What’s the most important piece of advice you’d give to someone about to embark on a migration project, and why is it the most important?
I’d say check and double check. The process is going to be challenging and difficult, but the good news is that we have options to go back, fix things, and update things later if mistakes are made. Another big one is don’t make any assumptions about how you think something is going to function, or that everything is going to come over wonderfully because you checked five discussions out of the 100,000 that we’re moving. Every single one has a lot of nuances to it, so make sure you really pay attention to the details, confirm the mapping is what you expected, and do some really good testing early. That will save you a lot of trouble later on.

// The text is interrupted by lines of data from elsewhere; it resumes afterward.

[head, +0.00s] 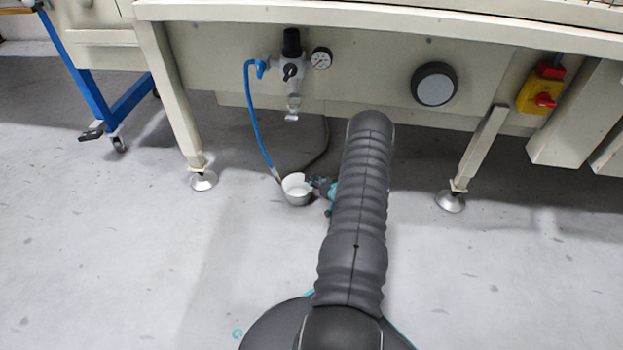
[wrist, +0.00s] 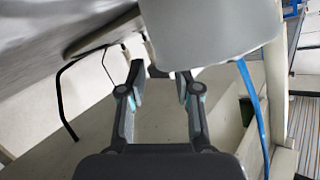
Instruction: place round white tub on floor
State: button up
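The round white tub (head: 296,191) shows in the head view, low under the bench, with its open top up. My gripper (head: 322,187) is at its right side, partly hidden behind my arm. In the wrist view the tub (wrist: 212,30) is a large pale curved shape at the top, just beyond and over the fingertips. My gripper (wrist: 160,82) is partly closed there, its fingertips against the tub's edge; the right tip is partly hidden by the tub. It appears shut on the tub. Whether the tub's base touches the floor (head: 240,240) I cannot tell.
The bench (head: 370,80) overhangs the tub, with feet (head: 203,180) and (head: 450,201) on either side. A blue hose (head: 252,120) hangs from a pressure regulator (head: 291,75) close to the tub. The floor in front and to the left is clear.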

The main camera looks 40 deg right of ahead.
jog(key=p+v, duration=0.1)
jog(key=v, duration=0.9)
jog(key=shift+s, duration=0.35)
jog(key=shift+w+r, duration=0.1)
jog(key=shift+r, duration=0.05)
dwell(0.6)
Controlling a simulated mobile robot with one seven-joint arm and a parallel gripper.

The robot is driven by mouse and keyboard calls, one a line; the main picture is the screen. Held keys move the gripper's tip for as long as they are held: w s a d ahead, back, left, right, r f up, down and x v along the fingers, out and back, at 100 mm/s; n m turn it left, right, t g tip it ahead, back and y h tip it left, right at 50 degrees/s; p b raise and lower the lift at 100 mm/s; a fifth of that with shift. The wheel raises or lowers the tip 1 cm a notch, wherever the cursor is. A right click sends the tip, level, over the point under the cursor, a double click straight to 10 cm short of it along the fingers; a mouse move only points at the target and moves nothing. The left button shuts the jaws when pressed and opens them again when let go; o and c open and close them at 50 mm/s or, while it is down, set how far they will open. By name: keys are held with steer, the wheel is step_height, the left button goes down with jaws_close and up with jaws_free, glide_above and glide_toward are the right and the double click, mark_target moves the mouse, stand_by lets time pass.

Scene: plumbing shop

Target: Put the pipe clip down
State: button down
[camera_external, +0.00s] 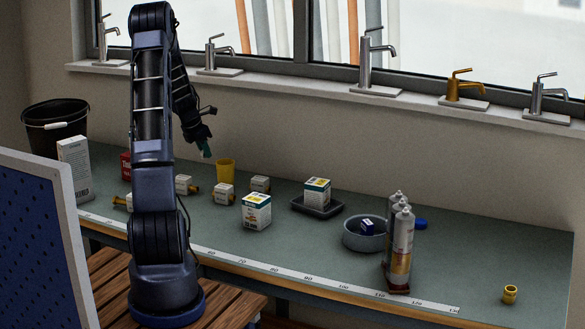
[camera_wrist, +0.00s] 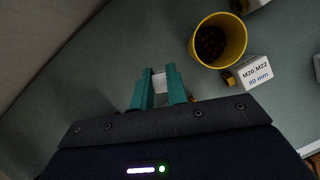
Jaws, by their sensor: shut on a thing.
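My gripper (camera_external: 205,150) hangs above the back of the bench, a little left of the yellow cup. In the wrist view its two teal fingers (camera_wrist: 158,90) are shut on a small white piece, which I take to be the pipe clip (camera_wrist: 159,80). Only part of this piece shows between the fingers, so its full shape is hidden. In the external view I cannot make the clip out. The green-grey bench top (camera_wrist: 120,60) lies below the fingers; the gap to it is hard to judge.
A yellow cup (camera_external: 226,171) of dark pieces (camera_wrist: 210,42) and small white boxes (camera_external: 224,193) stand close by on the right. The bench's right end is mostly clear.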

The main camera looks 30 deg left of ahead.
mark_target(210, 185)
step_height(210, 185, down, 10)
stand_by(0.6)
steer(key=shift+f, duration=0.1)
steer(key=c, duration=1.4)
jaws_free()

How much do you think bringing end users into a project makes a difference in a successful migration? Have you seen that be a key differentiator between something going well and going badly?
I think it can certainly have an impact. I like calling it a “safety net” when you bring them in, but it needs to be done in a controlled manner. We found that if you throw a half baked solution or idea in front of those users, you’re going to panic them. So it needs to be a fairly complete thought or solution that has gone through multiple rounds of revisions in your business, and you need to understand those stakeholders so you can tell a cohesive story about why you made those decisions. And then they can help be that safety net to catch those last couple things that we didn’t think about that they know from using the day-to-day functionality. I think it’s critical but it has to be done in a thoughtful manner otherwise it can be really disruptive.